Bruno ist mittelgroß, Glatze, bulliger Typ, kein Freund großer Worte und seines Zeichens Chef der Werkstatt. Er kann es nicht leiden, wenn Frauen in der Werkstatt herumstehen, aber an mich hat er sich inzwischen gewöhnt, weil er irgendwie nachvollziehen kann, dass ich mein Fahrrad ungern aus den Augen lasse. Außerdem lungere ich für mein Leben gern in Fahrradwerkstätten herum und halte Maulaffen feil, und solange ich kein dummes Zeug daherrede, toleriert Bruno mich. An guten Tagen macht er sogar Witze, aber nur seinen männlichen Kollegen gegenüber, freut sich aber heimlich ins Fäustchen, wenn ich über seine Witze lache.
"Falscher Schraubschlüssel", brummte er zu Giuseppe, "passt nicht zum Scharnier, sieht doch ein Blinder!" Theatralisch schlug sich Giuseppe die Hand vor die Stirn: "Kannste mal sehen, wir Gastarbeiterkinder, wieder mal typisch!", worauf Bruno grinsend grunzte: "Sizilianischer Klempner!" und Giuseppe sich zu dem Scharnier beugte, um es zu fragen: "Hast du das gehört, mein kleiner Freund? Klempner hat er zu mir gesagt, der Ausländerfeind!", was Fred im Verkaufsraum aufschnappte und in die Werkstatt rufen ließ: "Kannst du dich nicht endlich mal integrieren, Giuseppe?", und weil Giuseppe einer von der schlagfertigen Sorte ist, rief er klagend zurück: "Prego, Alfredo, muss ich erst fragen meine Papa!"

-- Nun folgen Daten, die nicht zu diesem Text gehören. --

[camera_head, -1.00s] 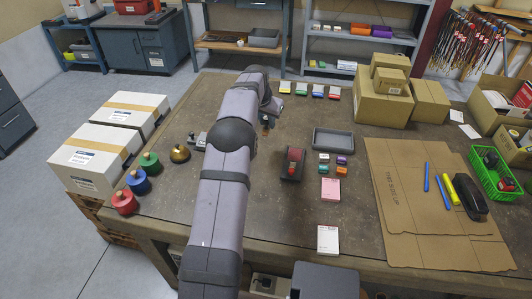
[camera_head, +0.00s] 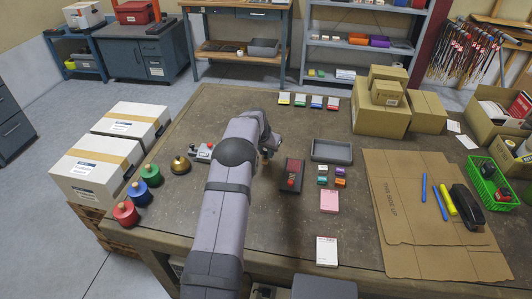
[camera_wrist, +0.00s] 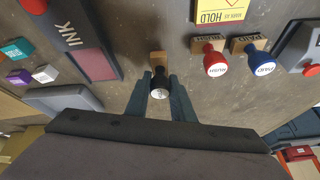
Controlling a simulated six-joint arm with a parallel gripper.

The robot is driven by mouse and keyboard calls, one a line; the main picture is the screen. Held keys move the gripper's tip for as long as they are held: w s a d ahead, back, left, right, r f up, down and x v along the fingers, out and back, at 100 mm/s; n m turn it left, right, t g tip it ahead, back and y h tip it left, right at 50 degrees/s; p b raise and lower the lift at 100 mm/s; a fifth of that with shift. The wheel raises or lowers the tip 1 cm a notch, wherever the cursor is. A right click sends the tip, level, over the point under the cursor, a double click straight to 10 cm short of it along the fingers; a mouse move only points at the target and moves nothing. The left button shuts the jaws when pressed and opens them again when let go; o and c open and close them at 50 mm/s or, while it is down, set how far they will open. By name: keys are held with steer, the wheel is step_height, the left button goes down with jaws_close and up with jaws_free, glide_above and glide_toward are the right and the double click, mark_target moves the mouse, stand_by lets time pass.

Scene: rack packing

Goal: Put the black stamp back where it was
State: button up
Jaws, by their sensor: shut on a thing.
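The black stamp has a round black handle (camera_wrist: 159,90) and a light wooden base (camera_wrist: 158,59). In the wrist view it sits between the two fingers of my gripper (camera_wrist: 160,93), which are shut on its handle. I cannot tell whether its base touches the table. A red stamp (camera_wrist: 214,65) and a blue stamp (camera_wrist: 259,61) stand on the table to its right in the wrist view. In the head view my gripper (camera_head: 268,152) is low over the table, left of the ink pad (camera_head: 292,168); the arm hides most of what is around it, and the held stamp is not clear there.
The ink pad (camera_wrist: 90,62), a grey tray (camera_wrist: 62,98) and small colored blocks (camera_wrist: 17,48) lie left in the wrist view. A yellow card (camera_wrist: 228,12) lies beyond the stamps. A grey device (camera_wrist: 302,48) is at right. Bare table surrounds the held stamp.

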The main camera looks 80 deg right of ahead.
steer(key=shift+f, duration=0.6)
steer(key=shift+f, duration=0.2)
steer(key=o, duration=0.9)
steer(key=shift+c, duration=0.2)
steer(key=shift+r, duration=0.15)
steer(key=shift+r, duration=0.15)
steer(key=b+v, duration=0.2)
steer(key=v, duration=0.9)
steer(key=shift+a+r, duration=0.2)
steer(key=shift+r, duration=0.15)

Ich liebe dieses Fahrradfachgeschäft. Wenn ich könnte, wie ich wöllte, würde ich mein Blog dazu benutzen, um hemmungslos und voller Herzenslust Werbung für dieses Fahrradfachgeschäft machen. Auf dass bei denen die Umsätze brummen. Aber so, wie die Dinge nun mal liegen, werde ich alles Weitere für mich behalten und mich freuen, dass ich mit meinem persönlichen Lieblingsfahrradfachgeschäft eine neue kleine Heimat gefunden habe.